Friday, March 21, 2008

Sparkling Snow and Sapling Sting

Arriving a week earlier than me on the East Coast for the Adirondack Backcountry Festival, Nils Larsen found the best – and later in the week at NATO, the worst – of East Coast conditions. “You East Coasters are a bunch of sandbaggers,” said Nils, but he never hesitates heading into a line.


(John Seibert tours up through the sparkling powder. Photos by Nils Larsen)

I left for my East Coast trip on February 28th and arrived that night in Burlington, VT to full-on winter. I stayed with my good buddy John near Bristol and that night the temperature dropped to -15F. The snow was cold and soft, and we went for a tour in the mountains behind his house. The snow was some of the best I have skied out East, cold and soft with lots of surface-hoar sparkle to the top layer.

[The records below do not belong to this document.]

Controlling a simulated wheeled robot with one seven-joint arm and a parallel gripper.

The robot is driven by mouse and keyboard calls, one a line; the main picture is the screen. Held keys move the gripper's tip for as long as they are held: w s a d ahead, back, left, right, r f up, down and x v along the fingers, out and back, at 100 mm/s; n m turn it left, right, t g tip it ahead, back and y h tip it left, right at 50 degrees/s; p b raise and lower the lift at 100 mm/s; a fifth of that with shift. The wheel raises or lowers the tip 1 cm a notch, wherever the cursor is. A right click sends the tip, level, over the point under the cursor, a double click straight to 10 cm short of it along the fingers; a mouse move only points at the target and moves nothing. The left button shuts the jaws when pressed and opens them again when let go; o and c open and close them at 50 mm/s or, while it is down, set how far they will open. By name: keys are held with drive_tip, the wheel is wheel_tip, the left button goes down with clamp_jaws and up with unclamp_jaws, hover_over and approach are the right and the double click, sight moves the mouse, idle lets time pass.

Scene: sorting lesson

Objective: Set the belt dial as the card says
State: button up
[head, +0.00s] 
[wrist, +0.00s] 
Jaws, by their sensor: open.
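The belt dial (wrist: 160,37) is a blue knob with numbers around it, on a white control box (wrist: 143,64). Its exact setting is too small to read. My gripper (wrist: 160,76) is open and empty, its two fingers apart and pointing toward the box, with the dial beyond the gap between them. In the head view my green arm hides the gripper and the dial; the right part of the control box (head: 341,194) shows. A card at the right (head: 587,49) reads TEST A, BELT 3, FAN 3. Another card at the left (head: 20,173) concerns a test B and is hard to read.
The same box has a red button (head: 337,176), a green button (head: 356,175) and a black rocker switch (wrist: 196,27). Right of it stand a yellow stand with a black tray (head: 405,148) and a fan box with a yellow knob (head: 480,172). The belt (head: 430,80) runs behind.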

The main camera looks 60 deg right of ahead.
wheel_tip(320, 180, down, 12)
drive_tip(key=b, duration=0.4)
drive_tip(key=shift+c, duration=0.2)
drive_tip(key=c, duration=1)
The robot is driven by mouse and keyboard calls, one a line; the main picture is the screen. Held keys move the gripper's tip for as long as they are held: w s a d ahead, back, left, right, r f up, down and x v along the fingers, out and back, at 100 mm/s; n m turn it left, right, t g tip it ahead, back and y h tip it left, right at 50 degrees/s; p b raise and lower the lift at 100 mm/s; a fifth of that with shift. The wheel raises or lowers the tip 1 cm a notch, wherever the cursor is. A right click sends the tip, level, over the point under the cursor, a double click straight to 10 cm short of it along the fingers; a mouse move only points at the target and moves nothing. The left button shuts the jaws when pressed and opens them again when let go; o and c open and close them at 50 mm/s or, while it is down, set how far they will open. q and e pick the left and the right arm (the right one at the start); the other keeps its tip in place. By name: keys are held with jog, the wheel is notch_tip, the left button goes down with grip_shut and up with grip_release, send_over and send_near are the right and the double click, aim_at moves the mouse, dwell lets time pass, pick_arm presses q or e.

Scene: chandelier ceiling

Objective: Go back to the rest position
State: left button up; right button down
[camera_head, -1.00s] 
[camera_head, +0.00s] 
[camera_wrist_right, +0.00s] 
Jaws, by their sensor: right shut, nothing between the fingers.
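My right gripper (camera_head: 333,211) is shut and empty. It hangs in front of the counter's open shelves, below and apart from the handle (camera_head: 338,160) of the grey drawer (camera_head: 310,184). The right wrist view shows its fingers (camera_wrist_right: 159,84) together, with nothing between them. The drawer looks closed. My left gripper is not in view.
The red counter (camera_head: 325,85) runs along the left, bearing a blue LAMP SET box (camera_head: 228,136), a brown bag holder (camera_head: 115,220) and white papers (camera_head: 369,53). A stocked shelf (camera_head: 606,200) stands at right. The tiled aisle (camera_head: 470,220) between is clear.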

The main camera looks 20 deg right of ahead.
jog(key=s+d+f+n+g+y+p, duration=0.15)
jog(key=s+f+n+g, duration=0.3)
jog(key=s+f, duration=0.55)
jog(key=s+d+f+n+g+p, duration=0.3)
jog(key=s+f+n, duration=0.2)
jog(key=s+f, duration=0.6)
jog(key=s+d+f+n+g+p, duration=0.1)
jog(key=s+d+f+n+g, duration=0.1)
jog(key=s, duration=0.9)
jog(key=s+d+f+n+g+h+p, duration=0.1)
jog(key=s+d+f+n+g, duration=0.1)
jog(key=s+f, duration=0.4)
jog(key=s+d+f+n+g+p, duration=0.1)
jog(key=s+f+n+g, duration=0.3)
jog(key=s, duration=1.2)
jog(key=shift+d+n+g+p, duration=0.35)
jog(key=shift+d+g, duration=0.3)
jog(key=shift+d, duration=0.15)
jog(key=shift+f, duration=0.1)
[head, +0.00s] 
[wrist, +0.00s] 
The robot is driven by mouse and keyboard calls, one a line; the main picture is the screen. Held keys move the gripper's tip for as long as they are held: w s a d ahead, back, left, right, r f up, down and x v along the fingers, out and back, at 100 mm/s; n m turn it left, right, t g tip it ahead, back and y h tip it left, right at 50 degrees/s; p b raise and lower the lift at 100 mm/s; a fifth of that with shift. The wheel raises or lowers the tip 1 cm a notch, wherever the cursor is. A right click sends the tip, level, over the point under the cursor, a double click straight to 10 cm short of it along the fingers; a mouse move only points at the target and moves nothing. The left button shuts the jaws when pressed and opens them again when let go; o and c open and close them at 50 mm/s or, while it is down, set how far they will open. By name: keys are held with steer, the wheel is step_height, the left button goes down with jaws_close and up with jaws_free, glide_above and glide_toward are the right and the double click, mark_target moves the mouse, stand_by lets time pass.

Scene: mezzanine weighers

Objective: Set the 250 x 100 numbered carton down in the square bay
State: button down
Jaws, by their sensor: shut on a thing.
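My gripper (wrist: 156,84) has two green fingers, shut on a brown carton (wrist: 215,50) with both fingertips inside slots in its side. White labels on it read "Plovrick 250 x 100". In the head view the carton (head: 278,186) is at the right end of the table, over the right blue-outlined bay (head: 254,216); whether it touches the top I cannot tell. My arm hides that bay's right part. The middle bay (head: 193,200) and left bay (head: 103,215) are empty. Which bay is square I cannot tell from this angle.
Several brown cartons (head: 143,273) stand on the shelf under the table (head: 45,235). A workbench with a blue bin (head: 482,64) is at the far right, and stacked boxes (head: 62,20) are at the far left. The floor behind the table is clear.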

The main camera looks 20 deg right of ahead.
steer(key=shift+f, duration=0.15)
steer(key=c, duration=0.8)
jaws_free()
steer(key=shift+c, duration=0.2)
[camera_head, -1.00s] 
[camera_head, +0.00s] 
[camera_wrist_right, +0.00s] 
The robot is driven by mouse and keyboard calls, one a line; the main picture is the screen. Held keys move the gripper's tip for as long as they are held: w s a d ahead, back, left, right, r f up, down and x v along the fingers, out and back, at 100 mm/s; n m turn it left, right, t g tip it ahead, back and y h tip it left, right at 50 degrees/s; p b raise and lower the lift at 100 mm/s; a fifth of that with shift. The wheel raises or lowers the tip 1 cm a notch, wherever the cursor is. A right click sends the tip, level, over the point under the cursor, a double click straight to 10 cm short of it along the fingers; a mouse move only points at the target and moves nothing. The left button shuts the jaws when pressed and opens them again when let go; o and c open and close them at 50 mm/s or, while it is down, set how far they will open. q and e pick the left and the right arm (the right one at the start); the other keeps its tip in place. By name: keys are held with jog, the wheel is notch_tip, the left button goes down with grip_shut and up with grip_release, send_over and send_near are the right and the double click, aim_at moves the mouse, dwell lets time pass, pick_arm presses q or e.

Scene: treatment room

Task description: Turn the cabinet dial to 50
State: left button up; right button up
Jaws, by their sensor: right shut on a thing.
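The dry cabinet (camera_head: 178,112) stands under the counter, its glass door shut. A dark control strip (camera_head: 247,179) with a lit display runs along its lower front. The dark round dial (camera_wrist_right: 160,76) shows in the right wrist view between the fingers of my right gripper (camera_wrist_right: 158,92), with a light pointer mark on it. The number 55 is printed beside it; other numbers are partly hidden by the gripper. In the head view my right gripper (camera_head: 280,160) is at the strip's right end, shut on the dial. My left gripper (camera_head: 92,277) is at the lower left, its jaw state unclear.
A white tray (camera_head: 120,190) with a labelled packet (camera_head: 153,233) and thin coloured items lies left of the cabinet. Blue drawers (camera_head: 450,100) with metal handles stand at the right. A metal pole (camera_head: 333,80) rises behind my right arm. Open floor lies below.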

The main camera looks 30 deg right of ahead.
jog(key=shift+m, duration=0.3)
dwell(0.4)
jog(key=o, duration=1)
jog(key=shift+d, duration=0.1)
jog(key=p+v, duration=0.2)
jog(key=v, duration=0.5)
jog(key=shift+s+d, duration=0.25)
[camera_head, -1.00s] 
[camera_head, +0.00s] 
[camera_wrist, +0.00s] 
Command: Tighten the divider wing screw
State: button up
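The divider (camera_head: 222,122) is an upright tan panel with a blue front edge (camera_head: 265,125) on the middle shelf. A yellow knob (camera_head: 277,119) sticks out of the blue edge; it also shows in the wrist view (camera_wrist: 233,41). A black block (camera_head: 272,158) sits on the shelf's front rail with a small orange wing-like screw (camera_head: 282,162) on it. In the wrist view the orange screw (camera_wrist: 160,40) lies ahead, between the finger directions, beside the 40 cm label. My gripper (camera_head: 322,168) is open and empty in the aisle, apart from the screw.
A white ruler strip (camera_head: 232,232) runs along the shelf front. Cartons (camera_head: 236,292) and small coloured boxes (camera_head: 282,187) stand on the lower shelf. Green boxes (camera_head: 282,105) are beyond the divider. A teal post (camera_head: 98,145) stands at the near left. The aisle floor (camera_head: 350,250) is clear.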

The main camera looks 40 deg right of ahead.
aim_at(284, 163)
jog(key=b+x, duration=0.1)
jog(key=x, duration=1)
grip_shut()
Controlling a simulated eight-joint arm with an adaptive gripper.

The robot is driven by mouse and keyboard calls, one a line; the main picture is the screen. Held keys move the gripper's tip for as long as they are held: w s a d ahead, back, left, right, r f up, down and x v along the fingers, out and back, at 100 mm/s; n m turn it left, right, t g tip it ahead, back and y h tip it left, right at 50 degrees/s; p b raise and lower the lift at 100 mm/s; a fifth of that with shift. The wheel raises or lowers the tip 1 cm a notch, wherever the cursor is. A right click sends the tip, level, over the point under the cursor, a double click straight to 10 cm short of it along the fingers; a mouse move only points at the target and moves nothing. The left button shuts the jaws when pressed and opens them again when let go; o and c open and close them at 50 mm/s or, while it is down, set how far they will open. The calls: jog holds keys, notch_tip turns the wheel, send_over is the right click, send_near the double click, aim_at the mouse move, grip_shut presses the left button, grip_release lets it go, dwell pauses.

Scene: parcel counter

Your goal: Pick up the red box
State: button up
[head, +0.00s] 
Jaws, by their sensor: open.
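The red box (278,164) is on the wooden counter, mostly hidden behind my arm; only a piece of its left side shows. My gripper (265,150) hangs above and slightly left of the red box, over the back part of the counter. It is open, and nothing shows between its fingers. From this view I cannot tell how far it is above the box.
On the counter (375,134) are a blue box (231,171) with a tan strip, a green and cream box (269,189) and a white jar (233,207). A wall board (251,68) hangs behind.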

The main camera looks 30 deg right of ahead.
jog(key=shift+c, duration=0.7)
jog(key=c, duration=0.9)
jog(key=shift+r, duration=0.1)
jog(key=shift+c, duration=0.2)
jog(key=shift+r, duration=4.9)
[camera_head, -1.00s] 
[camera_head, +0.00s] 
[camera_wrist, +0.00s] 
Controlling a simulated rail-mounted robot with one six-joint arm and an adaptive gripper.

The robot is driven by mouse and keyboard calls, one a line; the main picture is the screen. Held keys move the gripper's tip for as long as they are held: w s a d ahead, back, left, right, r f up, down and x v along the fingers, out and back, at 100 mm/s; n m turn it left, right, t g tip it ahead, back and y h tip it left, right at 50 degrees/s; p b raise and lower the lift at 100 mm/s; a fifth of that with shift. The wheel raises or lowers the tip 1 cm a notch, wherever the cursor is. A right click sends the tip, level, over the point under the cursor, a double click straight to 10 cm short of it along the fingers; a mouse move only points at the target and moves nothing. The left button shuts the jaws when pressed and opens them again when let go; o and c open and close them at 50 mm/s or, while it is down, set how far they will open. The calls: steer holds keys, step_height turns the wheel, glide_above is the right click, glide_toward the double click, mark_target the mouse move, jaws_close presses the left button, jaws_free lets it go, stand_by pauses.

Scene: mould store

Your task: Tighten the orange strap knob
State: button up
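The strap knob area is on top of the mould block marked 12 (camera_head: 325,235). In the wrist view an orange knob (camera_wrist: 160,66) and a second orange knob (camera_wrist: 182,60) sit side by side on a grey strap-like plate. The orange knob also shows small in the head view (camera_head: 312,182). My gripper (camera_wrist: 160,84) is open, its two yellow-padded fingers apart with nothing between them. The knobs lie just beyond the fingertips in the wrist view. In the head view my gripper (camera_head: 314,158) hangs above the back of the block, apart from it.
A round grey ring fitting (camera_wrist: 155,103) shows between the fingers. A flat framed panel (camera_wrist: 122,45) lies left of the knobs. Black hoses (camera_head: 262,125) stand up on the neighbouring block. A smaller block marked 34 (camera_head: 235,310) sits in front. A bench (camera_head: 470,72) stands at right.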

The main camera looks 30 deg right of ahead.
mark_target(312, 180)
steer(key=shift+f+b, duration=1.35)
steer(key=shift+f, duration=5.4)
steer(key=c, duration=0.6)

(Quick turns in boot-top fluff.)

East Coast skiing is a different animal from the West. The trees are mostly hardwoods, and the absence of leaves in the winter makes them appear more open then our western woods. This, however, is not the case. The uninitiated skier (that's me) quickly learns that those innocuous little one inch twigs sticking out of the snow will garrote you just as fast as the birch, beech, and sugar maple. One always skis with goggles and forearms raised and ready to clear a path...

-Nils


("Open" hardwoods.)

I’d say if he knows the fine art of forearm branch blocking, Nils is well ahead of the learning curve. Is it really tree skiing if your cheek doesn’t get kissed at least once by a sapling’s sting?